Por estos días, la guerra en Ucrania nos muestra que aunque no estemos afectados directamente por las bombas, y vivamos a miles de kilómetros de allí, podemos ser testigos de escenas muy íntimas. Padres que despiden a sus hijos que suben a un micro rumbo a Polonia, promesas de amor, comentarios racistas de los corresponsales, una anciana parecida a Baba Yaga que maldice a un soldado ruso imberbe, la agonía solitaria de una familia rodeada de sus valijas de carrito desparramadas sobre el asfalto de alguna ciudad de nombre impronunciable.

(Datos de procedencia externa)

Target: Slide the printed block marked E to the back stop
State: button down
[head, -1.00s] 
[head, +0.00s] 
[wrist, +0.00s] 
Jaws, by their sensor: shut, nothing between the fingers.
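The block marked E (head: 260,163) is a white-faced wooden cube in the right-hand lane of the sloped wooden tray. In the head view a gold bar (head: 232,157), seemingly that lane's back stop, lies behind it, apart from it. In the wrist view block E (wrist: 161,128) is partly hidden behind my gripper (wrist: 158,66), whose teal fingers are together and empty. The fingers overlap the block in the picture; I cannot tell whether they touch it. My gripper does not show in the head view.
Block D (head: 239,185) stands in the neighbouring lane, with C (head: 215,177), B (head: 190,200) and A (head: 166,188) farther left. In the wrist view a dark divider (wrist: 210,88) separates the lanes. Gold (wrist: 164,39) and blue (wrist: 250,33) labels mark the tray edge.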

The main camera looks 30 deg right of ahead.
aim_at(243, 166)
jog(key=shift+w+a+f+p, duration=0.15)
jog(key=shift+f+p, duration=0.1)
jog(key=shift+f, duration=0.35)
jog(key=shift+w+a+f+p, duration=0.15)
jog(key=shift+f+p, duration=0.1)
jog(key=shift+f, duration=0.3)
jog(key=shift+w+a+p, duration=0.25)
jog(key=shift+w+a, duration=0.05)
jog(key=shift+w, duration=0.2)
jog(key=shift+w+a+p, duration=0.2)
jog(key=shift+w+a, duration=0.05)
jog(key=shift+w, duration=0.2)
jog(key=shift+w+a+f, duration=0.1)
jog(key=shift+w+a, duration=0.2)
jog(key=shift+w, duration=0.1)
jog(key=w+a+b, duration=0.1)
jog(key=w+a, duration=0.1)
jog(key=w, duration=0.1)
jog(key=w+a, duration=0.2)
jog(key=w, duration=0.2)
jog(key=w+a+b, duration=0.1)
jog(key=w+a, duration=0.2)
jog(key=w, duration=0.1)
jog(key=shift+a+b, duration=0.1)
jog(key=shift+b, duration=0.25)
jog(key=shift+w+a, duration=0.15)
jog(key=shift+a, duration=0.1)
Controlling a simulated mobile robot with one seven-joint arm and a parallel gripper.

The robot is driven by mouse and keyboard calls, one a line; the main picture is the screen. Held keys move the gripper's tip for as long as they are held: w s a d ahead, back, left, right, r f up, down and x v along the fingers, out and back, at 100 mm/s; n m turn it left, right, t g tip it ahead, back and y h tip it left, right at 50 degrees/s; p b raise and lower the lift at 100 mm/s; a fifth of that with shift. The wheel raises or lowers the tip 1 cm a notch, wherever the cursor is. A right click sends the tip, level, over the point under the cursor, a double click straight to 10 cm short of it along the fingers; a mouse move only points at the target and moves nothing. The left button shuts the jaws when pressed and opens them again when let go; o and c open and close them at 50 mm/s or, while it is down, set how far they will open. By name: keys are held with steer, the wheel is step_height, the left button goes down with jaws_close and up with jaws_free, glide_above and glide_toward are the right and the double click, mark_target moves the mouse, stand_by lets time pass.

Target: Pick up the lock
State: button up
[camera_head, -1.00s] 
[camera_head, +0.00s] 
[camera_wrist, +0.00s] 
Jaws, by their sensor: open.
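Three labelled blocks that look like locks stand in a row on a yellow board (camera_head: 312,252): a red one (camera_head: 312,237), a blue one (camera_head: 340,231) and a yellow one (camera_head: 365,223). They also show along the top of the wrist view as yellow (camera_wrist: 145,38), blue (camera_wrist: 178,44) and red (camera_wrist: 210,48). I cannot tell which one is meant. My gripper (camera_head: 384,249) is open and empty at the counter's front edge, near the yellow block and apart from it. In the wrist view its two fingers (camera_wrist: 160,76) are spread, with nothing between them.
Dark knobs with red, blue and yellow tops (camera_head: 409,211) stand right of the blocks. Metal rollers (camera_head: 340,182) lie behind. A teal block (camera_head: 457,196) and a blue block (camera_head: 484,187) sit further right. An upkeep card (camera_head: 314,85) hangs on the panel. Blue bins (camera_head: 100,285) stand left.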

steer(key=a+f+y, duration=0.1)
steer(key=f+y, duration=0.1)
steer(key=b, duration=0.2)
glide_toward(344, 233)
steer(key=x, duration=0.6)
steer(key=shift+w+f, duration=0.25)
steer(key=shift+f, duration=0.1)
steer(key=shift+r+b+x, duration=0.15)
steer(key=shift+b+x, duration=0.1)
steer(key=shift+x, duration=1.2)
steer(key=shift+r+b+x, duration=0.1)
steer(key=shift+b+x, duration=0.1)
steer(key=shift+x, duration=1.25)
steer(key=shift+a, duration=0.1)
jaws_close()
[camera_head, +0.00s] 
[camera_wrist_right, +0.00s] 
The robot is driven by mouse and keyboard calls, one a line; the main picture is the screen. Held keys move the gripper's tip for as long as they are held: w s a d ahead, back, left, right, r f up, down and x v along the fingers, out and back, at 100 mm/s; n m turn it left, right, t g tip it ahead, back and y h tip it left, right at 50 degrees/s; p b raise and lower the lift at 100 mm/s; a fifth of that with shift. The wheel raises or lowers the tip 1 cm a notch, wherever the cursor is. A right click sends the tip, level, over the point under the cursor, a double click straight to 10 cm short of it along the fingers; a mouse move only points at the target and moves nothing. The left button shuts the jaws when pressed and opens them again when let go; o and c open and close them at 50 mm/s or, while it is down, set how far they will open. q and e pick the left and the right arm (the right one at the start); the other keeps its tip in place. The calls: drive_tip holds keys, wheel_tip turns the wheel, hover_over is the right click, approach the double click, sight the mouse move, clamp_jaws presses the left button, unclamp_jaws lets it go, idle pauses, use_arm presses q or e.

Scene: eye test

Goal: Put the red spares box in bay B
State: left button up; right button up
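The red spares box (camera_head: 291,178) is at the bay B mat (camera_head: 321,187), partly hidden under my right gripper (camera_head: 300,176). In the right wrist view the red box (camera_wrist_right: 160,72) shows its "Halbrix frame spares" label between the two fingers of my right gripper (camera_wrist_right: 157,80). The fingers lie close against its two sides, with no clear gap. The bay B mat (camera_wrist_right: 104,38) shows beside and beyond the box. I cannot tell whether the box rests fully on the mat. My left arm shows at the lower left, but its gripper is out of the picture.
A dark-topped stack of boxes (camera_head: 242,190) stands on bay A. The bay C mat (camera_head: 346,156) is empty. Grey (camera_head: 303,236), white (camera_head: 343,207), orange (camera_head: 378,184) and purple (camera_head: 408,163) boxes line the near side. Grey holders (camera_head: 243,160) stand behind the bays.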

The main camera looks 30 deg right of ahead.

"Las cartas de guerra expresan, con su extinción, el final de una forma de relacionarnos no solo entre las personas, sino con el tiempo" "Las cartas de guerra expresan, con su extinción, el final de una forma de relacionarnos no solo entre las personas, sino con el tiempo"
Hace mucho tiempo que la anulación del tiempo y la distancia gracias a las redes incide en las formas de contar y ver la guerra. Es más, vale la pena preguntarnos por qué estamos tan pendientes de esta y no de otras. Pero en un rápido repaso, hemos visto hace años, por ejemplo, a soldados estadounidenses abusando de sus prisioneros en Guantánamo, a tropas de ocupación israelíes disparando sobre niños en Palestina. La Humanidad ha recorrido un largo camino desde las primeras fotografías de guerra, tomadas en el siglo XIX, al bombardeo abrumador –y adormecedor– de los videos caseros de guerra que abruman por estos días, muchos de ellos tomados con un celular, esa prolongación del cuerpo humano.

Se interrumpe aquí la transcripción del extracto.